I was too awed by him to ask if he thought he succumbed to the same trap - of course the answer plainly was that he had. It was a moment of irony in architecture that proved transformative for me.
Yamamoto's idea about proving architectural ideas through construction is powerfully astute.
Form that point of view process of design has no inherent value. It is not possible to ask an inhabitant to endure the hardships of a home because the process of its design, construction, or management was interesting....is it?
Or maybe that is exactly what you are saying?
for one thing you have too many variables going on in your thesis
simply dude simplify
architecture doesn't have to be some heady trip to impress the prof
maybe you could compare the research gathered in guam with other significant pacific islands i.e. midway etc. or relationship to gitmo?

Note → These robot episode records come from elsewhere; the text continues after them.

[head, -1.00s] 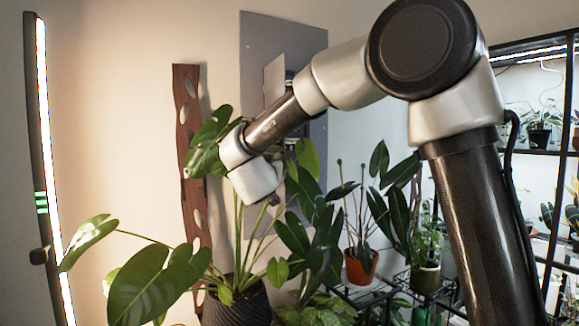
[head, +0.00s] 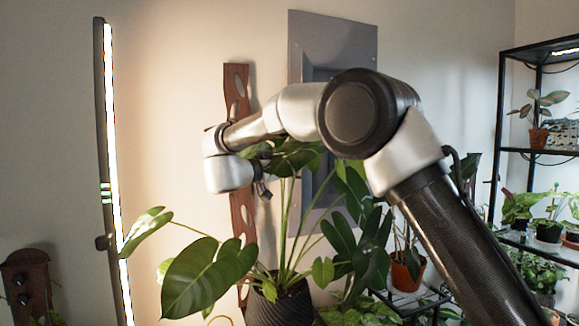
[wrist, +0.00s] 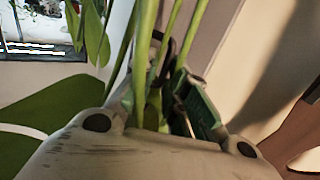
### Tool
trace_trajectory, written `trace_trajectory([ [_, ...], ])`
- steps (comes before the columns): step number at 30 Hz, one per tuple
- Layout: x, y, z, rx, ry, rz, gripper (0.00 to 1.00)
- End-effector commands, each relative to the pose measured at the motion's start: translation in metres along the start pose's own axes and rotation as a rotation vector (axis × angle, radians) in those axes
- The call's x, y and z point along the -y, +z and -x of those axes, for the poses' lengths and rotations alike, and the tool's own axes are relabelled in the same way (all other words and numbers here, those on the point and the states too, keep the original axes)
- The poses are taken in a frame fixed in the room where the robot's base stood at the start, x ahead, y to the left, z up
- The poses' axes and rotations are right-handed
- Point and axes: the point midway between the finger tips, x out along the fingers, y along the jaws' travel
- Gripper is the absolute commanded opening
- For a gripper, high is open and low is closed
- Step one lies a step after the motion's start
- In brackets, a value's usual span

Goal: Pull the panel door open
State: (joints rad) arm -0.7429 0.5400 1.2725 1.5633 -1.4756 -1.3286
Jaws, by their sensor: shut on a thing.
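The grey wall panel (head: 362,45) is behind my arm in the head view. My arm and the leaves hide much of it. I cannot make out how far its door stands open. My gripper (head: 262,190) is low and left of the panel, among the leaves. In the wrist view my gripper (wrist: 170,95) is shut on a dark piece (wrist: 160,42) that looks like the door's handle, though green stems cover much of the grip. A grey flat surface (wrist: 214,38) runs beside the fingers; I cannot tell whether it is door or frame.
A large potted plant (head: 208,275) stands below my gripper, its stems and leaves around the fingers. A wooden board (head: 238,95) hangs left of the panel. A tall light bar (head: 107,190) stands further left. A black plant shelf (head: 503,120) is at the right.

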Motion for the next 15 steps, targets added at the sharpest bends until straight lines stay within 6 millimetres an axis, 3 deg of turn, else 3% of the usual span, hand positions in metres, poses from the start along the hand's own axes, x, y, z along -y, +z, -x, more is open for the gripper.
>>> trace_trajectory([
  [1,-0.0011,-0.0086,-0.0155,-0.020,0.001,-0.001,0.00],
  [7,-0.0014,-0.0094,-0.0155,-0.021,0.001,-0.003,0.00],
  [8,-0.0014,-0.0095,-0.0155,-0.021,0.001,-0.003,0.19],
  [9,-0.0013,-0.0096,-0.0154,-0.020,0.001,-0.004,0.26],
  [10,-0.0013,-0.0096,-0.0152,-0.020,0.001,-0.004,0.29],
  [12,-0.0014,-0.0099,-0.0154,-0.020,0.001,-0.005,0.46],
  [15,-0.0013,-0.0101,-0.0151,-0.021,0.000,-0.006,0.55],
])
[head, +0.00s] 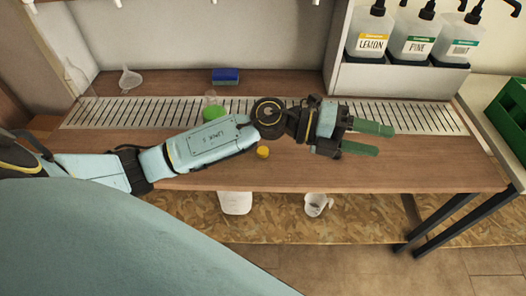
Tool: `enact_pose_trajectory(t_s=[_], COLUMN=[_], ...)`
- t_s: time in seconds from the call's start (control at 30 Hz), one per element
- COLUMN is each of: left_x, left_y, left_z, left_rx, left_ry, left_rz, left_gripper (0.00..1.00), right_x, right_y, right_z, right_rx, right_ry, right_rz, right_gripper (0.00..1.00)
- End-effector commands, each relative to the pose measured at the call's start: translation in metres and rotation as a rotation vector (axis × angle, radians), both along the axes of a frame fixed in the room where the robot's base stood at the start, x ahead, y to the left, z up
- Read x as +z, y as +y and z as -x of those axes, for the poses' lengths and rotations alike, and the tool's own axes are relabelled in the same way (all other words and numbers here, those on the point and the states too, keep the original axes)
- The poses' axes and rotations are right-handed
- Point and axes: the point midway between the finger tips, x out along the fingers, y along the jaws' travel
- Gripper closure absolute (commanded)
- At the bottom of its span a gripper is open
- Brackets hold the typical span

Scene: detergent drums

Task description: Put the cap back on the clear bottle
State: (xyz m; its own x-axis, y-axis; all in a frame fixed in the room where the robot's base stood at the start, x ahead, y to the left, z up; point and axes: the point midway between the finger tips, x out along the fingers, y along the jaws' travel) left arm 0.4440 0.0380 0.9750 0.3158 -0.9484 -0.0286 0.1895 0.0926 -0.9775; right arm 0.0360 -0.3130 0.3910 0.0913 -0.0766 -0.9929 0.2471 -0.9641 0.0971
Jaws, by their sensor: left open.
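A small yellow cap (263,152) lies on the wooden bench, just below my left forearm in the picture. A clear bottle (211,98) with green contents stands behind my left arm, which hides its lower part; its top appears uncapped, though it is small to tell. My left gripper (384,141) reaches out to the right over the bench, with its two green fingers apart and nothing visible between them. It is well to the right of the cap and the bottle. My right gripper is not in view.
A slotted metal drain strip (420,117) runs along the bench (430,178). A clear funnel (130,80) and a blue sponge (226,75) lie behind it. Pump bottles (370,35) stand on a rack at back right. A green crate (508,115) is far right. White containers (236,203) are below.

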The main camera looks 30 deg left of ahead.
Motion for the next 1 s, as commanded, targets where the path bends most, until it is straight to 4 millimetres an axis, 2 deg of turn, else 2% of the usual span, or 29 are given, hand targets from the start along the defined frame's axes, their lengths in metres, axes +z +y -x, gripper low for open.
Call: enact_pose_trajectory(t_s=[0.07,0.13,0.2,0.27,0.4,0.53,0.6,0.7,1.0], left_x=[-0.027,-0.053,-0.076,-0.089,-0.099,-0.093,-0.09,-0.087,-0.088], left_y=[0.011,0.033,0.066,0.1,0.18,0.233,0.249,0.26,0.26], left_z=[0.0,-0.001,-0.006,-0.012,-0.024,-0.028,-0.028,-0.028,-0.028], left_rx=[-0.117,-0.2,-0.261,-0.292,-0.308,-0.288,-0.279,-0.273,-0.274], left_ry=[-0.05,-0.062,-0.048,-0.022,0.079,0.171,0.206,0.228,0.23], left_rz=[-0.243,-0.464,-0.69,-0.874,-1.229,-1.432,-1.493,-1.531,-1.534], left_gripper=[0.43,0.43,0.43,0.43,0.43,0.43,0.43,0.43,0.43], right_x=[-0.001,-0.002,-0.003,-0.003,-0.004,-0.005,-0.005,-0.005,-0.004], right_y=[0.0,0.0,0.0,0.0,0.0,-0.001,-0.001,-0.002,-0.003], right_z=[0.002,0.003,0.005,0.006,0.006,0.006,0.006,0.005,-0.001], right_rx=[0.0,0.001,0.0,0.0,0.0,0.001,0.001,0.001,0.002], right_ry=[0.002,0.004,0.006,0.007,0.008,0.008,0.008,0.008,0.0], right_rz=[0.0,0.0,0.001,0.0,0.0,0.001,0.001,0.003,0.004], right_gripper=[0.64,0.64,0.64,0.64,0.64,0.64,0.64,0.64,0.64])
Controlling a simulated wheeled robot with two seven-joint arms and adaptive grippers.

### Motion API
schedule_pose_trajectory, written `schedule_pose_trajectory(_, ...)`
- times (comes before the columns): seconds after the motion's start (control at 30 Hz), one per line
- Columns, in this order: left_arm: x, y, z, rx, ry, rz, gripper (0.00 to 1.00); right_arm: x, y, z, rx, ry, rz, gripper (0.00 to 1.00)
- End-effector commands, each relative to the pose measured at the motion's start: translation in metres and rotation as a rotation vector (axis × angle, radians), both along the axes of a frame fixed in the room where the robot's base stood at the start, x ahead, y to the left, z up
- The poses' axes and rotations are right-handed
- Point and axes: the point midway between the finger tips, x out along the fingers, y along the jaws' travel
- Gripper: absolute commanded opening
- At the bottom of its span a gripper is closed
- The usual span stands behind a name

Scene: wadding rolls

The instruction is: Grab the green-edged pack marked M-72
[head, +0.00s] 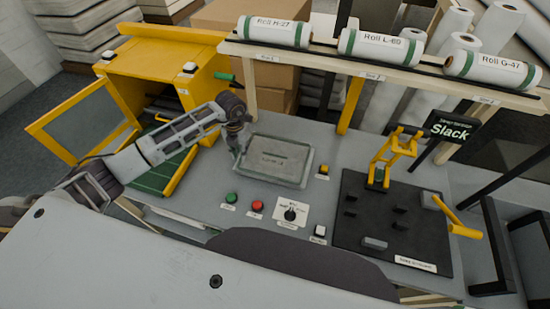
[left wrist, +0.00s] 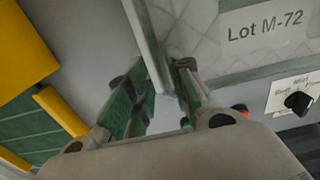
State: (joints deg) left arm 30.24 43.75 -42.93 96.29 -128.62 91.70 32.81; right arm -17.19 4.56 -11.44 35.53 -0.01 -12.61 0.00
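The pack marked M-72 (head: 282,150) is a flat, pale grey-green rectangle with a raised rim. It lies on the grey bench in the head view, its print too small to read there. In the left wrist view the pack (left wrist: 235,60) shows a quilted surface and the label "Lot M-72". My left gripper (head: 237,148) is at the pack's left edge. In the left wrist view its green-padded fingers (left wrist: 158,88) stand apart, with the pale rim strip between them. Whether they touch it I cannot tell. My right gripper is not in view.
A yellow cabinet (head: 165,62) with an open door stands at the left. Buttons and a knob (head: 290,213) sit in front of the pack. A black board (head: 385,240) with a yellow clamp lies at right. A shelf (head: 345,58) with labelled rolls runs behind.

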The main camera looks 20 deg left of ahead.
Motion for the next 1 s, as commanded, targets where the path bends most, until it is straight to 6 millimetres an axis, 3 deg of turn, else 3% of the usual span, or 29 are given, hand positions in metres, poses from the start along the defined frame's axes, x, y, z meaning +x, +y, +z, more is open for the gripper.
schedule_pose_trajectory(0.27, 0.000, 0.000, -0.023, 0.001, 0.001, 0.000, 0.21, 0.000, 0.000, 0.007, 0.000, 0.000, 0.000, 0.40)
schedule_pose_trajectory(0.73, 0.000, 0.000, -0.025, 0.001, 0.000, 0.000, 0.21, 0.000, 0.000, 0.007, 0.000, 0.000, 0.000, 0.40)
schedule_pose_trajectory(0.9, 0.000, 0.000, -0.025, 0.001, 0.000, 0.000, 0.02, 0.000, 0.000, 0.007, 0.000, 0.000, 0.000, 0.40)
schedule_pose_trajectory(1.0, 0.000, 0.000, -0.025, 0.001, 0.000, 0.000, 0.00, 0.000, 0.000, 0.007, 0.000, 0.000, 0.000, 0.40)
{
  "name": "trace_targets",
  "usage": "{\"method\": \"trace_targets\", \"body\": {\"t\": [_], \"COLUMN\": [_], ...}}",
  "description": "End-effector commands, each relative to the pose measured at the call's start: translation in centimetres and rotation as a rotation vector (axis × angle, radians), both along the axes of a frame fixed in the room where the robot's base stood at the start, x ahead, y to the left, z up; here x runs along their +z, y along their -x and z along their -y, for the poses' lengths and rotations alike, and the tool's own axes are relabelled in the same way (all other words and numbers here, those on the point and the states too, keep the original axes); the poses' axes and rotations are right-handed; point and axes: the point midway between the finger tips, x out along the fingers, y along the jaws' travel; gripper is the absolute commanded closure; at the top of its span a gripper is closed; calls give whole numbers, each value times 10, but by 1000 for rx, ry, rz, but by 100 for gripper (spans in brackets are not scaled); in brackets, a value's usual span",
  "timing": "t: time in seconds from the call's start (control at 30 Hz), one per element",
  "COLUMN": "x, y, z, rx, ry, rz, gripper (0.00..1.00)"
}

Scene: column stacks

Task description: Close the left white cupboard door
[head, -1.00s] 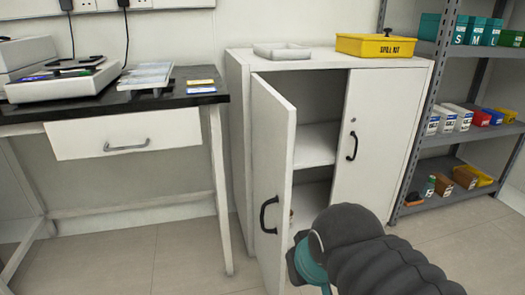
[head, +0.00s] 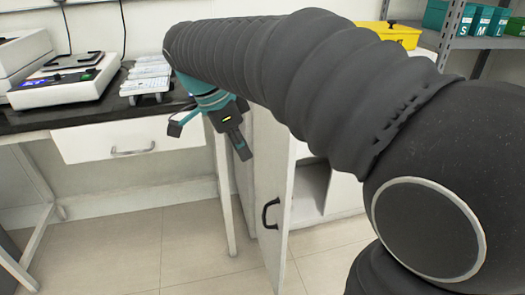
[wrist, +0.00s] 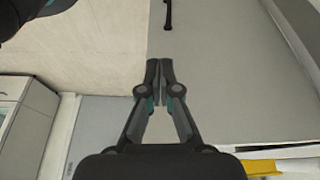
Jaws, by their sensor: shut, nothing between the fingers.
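The left white cupboard door (head: 277,190) stands open in the head view, swung out toward me, with a black handle (head: 270,213) on its outer face. My gripper (head: 243,152) is shut and empty, pointing down at the upper outer side of the door, above the handle. In the wrist view the fingers (wrist: 161,68) lie over the door's grey-looking face (wrist: 225,75), near its edge, with the handle (wrist: 168,14) beyond the tips. I cannot tell whether they touch the door. My arm hides most of the cupboard's top and its right door.
A dark-topped bench (head: 60,117) with a white drawer (head: 120,140) stands left of the cupboard, close to my gripper. A yellow box (head: 392,36) sits on the cupboard top. Grey shelving (head: 452,30) stands at right. The floor (head: 190,240) before the bench is clear.

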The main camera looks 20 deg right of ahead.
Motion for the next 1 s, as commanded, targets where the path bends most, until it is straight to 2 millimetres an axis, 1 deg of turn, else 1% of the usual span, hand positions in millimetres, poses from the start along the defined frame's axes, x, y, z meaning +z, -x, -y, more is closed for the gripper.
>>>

i mean you jumped from statistics of an island in the pacific to rhino scripting
how is it connected
maybe I am just a simpleton but just a thought
Aquilla: re: too many variables, it's funny, my advisor told me that at the beginning everyone wants to know more than what you tell them, and by the end they say "don't tell me so much"... there is actually a simple argument that I am going to put forth, but let me lay it out in a post by itself next time. the rhino, btw, is only in there to illustrate the difference between process and object. I'm not trying to relate that just yet to the particulars of Guam. That's a good idea about looking to other Pacific islands. Saipan is an interesting one. Bikini atoll, the nuclear testing as well.
jump: that's a great example of what I mean, but even still what if the project is empty because of a stigma against the neighborhood... i.e. how do we know what we know? I am reminded of Le Corbusier: Life is right, and the architect is wrong.
I think we need a new mode of practice, one which says the architect's job does not end when the client moves in. We become a kind of building-steward. Think of the implications for sustainable design, parametric design, or anything where variables are in flux and knowledge can only be built over a great length of time via a series of incremental steps.
Imagine waking up: "hmm, I wonder what my building looks like today?"
that is a good point nick, and one i have wondered about over the years. i need to go check it out again and see if it works now. it might. like you say, there can be no surety about what the problem is. which is why i love that essay yamamoto wrote. i think his work of the last 20 years has been focused on the challenge of getting past the normal (and normative) practice of making buildings.
there was a movement in the 1970's too which tried to make buildings by creating a framework and then letting inhabitants take over and see what emerges. Will have to check which project it was, but one such very famously was left so open that no one wanted to live there. seeking reassurance they spurned the development. it was an enormous failure. interesting how psychology works. seems like we must struggle either way...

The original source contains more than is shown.